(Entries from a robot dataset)
— START —

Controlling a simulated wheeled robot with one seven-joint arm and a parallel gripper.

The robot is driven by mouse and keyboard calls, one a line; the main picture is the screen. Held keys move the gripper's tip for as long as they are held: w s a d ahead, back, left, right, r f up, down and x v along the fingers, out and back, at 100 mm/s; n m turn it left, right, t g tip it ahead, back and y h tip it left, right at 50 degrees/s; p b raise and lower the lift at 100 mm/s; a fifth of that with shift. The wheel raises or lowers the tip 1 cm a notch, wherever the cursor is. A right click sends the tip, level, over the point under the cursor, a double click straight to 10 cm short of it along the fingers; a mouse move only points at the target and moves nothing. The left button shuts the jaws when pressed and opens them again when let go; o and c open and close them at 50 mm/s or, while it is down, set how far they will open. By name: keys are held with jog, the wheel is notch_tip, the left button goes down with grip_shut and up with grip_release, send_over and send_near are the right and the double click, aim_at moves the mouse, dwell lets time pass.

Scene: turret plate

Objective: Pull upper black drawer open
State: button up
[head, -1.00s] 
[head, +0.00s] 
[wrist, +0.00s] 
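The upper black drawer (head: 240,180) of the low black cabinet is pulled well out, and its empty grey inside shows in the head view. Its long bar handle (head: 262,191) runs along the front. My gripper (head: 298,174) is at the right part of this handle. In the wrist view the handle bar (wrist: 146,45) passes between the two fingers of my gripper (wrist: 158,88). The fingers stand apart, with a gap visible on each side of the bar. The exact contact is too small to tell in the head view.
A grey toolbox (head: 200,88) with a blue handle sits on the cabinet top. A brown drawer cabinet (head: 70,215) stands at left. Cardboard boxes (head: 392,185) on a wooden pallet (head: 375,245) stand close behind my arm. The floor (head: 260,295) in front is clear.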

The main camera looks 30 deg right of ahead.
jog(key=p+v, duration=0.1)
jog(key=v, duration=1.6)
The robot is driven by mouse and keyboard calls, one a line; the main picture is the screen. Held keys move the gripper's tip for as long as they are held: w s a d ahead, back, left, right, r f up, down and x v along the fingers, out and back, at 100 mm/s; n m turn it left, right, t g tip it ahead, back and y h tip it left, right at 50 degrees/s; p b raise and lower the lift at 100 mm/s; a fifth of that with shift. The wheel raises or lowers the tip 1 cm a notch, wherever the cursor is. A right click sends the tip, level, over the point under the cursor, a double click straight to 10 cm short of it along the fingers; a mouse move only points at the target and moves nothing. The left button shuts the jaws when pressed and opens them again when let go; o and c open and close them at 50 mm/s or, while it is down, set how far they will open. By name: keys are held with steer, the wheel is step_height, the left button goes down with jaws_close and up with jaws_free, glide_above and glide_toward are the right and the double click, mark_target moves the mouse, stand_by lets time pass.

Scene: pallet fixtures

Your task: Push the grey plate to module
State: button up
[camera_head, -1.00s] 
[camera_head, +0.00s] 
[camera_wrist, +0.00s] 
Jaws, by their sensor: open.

— END —

Your instructions
Write every entry out again exactly.

Output of the task
Controlling a simulated wheeled robot with one seven-joint arm and a parallel gripper.

The robot is driven by mouse and keyboard calls, one a line; the main picture is the screen. Held keys move the gripper's tip for as long as they are held: w s a d ahead, back, left, right, r f up, down and x v along the fingers, out and back, at 100 mm/s; n m turn it left, right, t g tip it ahead, back and y h tip it left, right at 50 degrees/s; p b raise and lower the lift at 100 mm/s; a fifth of that with shift. The wheel raises or lowers the tip 1 cm a notch, wherever the cursor is. A right click sends the tip, level, over the point under the cursor, a double click straight to 10 cm short of it along the fingers; a mouse move only points at the target and moves nothing. The left button shuts the jaws when pressed and opens them again when let go; o and c open and close them at 50 mm/s or, while it is down, set how far they will open. By name: keys are held with jog, the wheel is notch_tip, the left button goes down with grip_shut and up with grip_release, send_over and send_near are the right and the double click, aim_at moves the mouse, dwell lets time pass.

Scene: turret plate

Objective: Pull upper black drawer open
State: button up
[head, -1.00s] 
[head, +0.00s] 
[wrist, +0.00s] 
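The upper black drawer (head: 240,180) of the low black cabinet is pulled well out, and its empty grey inside shows in the head view. Its long bar handle (head: 262,191) runs along the front. My gripper (head: 298,174) is at the right part of this handle. In the wrist view the handle bar (wrist: 146,45) passes between the two fingers of my gripper (wrist: 158,88). The fingers stand apart, with a gap visible on each side of the bar. The exact contact is too small to tell in the head view.
A grey toolbox (head: 200,88) with a blue handle sits on the cabinet top. A brown drawer cabinet (head: 70,215) stands at left. Cardboard boxes (head: 392,185) on a wooden pallet (head: 375,245) stand close behind my arm. The floor (head: 260,295) in front is clear.

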The main camera looks 30 deg right of ahead.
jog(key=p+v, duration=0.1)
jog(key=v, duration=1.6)
The robot is driven by mouse and keyboard calls, one a line; the main picture is the screen. Held keys move the gripper's tip for as long as they are held: w s a d ahead, back, left, right, r f up, down and x v along the fingers, out and back, at 100 mm/s; n m turn it left, right, t g tip it ahead, back and y h tip it left, right at 50 degrees/s; p b raise and lower the lift at 100 mm/s; a fifth of that with shift. The wheel raises or lowers the tip 1 cm a notch, wherever the cursor is. A right click sends the tip, level, over the point under the cursor, a double click straight to 10 cm short of it along the fingers; a mouse move only points at the target and moves nothing. The left button shuts the jaws when pressed and opens them again when let go; o and c open and close them at 50 mm/s or, while it is down, set how far they will open. By name: keys are held with steer, the wheel is step_height, the left button goes down with jaws_close and up with jaws_free, glide_above and glide_toward are the right and the double click, mark_target moves the mouse, stand_by lets time pass.

Scene: pallet fixtures

Your task: Push the grey plate to module
State: button up
[camera_head, -1.00s] 
[camera_head, +0.00s] 
[camera_wrist, +0.00s] 
Jaws, by their sensor: open.

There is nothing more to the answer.